William Boyd est un peu décevant même si c’est encore par les étrangers que nous pouvons retrouver une meilleure image de nous même.
Le Havre de Maylis de Kérangal est plus accessible
que le pays de Marie Darrieussecq
et s’il faut bien être Christian Bobin pour voir tant de poésie au Creusot,  c’est bien bon,
je ne pensais pas suivre avec autant d’attention Orelsan à Caen, d’autant plus qu’il est commenté avec pertinence par Bertrand Dicale :
« Oreslan est évidemment français, c'est-à-dire tout endolori de soupirs qu’il chérit, détestant l’enfer du présent, en attendant qu’il se mue en paradis perdu. »
Les cartes de Le Bras mettant en évidence la « diagonale du vide »allant des Ardennes aux Pyrénées, n’apportent pas tellement de nouveauté,
alors que les infographies sur les inégalités nous rappellent utilement que « le système d’impositions et de prestations sociales a permis de réduire de moitié les inégalités de niveau de vie entre les ménages les plus aisés et les foyers les plus modestes. ».

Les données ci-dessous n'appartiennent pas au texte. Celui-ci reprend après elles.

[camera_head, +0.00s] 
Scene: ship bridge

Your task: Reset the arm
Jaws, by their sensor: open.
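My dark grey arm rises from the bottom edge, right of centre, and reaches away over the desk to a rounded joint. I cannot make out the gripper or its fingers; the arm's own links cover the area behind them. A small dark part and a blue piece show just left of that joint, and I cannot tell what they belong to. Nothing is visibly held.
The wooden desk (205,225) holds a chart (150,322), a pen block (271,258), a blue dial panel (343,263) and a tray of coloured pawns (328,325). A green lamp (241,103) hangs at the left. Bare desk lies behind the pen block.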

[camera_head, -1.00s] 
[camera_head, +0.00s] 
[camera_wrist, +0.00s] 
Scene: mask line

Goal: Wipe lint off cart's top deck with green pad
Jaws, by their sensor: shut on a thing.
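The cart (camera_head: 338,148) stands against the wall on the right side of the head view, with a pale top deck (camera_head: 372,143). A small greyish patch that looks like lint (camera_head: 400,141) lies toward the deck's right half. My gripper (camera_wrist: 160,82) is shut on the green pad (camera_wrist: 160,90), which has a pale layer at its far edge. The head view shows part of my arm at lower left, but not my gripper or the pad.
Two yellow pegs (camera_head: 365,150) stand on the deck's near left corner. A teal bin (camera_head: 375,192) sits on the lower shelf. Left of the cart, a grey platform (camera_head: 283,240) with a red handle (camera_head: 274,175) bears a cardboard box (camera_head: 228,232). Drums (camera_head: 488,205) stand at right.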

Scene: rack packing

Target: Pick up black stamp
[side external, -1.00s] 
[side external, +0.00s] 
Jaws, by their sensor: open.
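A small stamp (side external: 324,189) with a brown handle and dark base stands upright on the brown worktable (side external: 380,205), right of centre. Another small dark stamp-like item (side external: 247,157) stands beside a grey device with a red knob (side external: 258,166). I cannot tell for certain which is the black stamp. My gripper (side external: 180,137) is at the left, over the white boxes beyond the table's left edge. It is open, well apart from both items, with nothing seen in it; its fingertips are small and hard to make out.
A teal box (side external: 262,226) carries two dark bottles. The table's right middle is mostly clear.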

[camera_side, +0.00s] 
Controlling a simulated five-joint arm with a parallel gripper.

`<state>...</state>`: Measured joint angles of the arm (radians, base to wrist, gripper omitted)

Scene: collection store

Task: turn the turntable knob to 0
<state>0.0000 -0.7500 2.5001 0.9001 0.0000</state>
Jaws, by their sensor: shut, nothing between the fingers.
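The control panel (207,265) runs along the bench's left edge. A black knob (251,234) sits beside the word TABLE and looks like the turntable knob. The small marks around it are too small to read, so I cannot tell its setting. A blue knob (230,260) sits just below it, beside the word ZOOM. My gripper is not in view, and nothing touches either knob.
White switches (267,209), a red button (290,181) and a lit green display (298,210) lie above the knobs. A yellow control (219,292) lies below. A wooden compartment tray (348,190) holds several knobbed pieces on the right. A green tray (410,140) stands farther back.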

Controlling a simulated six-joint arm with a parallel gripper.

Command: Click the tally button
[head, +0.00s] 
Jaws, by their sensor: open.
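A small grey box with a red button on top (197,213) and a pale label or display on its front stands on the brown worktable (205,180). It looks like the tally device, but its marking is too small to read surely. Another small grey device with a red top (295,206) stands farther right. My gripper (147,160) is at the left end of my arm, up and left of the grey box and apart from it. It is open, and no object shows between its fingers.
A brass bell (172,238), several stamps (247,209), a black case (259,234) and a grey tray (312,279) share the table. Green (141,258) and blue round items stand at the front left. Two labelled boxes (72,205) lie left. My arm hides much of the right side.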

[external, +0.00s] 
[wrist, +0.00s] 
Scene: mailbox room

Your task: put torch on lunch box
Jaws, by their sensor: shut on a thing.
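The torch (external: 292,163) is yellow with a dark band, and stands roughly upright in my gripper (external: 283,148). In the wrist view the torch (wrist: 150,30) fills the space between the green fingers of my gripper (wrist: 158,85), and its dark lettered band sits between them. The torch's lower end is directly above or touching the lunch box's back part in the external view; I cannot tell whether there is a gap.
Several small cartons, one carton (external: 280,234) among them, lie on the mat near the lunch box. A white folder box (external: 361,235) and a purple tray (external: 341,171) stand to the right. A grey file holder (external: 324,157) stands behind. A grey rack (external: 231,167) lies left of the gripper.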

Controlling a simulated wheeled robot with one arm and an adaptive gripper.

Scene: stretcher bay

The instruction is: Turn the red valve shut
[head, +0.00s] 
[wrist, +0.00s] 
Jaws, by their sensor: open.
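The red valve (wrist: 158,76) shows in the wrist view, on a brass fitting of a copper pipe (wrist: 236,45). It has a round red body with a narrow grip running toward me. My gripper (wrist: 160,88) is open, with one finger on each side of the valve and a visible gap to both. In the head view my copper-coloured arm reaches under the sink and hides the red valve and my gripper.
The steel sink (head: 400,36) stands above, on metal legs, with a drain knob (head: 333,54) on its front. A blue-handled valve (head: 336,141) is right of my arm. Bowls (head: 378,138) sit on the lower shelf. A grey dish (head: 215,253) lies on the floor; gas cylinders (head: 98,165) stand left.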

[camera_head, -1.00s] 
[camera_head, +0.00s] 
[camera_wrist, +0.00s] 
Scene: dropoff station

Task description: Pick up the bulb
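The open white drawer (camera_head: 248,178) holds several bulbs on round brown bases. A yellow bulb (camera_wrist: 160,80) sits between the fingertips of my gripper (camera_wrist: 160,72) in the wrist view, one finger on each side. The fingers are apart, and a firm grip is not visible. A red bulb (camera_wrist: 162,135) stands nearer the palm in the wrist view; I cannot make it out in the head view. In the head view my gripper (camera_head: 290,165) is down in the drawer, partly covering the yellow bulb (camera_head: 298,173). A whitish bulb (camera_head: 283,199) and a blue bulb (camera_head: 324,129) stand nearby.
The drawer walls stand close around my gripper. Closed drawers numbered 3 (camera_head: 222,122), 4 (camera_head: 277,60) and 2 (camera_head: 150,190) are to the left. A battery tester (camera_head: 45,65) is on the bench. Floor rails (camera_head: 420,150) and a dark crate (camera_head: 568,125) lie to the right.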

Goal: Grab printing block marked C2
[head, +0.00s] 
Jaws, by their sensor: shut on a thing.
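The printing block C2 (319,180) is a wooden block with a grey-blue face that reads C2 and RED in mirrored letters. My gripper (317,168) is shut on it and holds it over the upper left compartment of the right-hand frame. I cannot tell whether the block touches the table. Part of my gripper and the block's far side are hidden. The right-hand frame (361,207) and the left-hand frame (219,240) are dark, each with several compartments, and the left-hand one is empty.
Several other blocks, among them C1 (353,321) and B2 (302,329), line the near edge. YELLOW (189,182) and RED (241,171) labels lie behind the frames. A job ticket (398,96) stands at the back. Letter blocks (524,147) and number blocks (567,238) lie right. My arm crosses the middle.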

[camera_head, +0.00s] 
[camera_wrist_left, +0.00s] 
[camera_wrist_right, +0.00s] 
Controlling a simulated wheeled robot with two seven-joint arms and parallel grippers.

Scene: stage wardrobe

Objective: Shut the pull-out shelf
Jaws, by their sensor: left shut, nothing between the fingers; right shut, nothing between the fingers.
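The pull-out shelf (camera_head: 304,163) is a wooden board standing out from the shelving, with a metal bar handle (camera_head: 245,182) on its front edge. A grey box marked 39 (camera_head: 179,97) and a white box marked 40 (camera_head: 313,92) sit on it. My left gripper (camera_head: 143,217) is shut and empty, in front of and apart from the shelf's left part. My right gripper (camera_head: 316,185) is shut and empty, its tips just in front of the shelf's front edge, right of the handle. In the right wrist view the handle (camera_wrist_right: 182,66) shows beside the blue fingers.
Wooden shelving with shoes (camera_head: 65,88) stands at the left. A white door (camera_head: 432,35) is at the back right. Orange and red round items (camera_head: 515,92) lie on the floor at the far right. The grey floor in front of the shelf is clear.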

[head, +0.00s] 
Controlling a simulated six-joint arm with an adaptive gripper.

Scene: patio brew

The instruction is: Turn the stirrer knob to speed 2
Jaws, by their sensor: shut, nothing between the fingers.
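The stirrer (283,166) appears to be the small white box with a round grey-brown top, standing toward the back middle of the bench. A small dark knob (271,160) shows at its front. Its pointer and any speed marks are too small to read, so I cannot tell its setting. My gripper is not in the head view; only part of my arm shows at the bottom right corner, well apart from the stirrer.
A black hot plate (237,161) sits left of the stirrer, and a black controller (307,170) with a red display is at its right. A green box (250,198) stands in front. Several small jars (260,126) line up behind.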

L’épicier que décrivait Balzac ne manque pas de sel,
un « homme aux cinquante métiers » a du savoir-faire et exprime un rapport au travail très contemporain,
l’esthéticienne d’Ivan Jablonka qui a « plaisir à faire plaisir » est vraiment aimable.
Mona Ozouf interrogée sur le parallèle entre 1789 et le mouvement des Gilets jaunes dit son inquiétude et sa mélancolie :
« Inquiétude, parce que ce que l’affaire met en évidence, c’est l’extrême fragilité de notre tissu culturel, une pellicule sous laquelle perce toujours la menace d’un dérèglement inhumain. Mélancolie aussi : ma génération a cru à des lois de l’histoire, possibles à déchiffrer et à utiliser. Et nous voici un peu vexés, le nez sur l’indéchiffrable et l’immaîtrisable. »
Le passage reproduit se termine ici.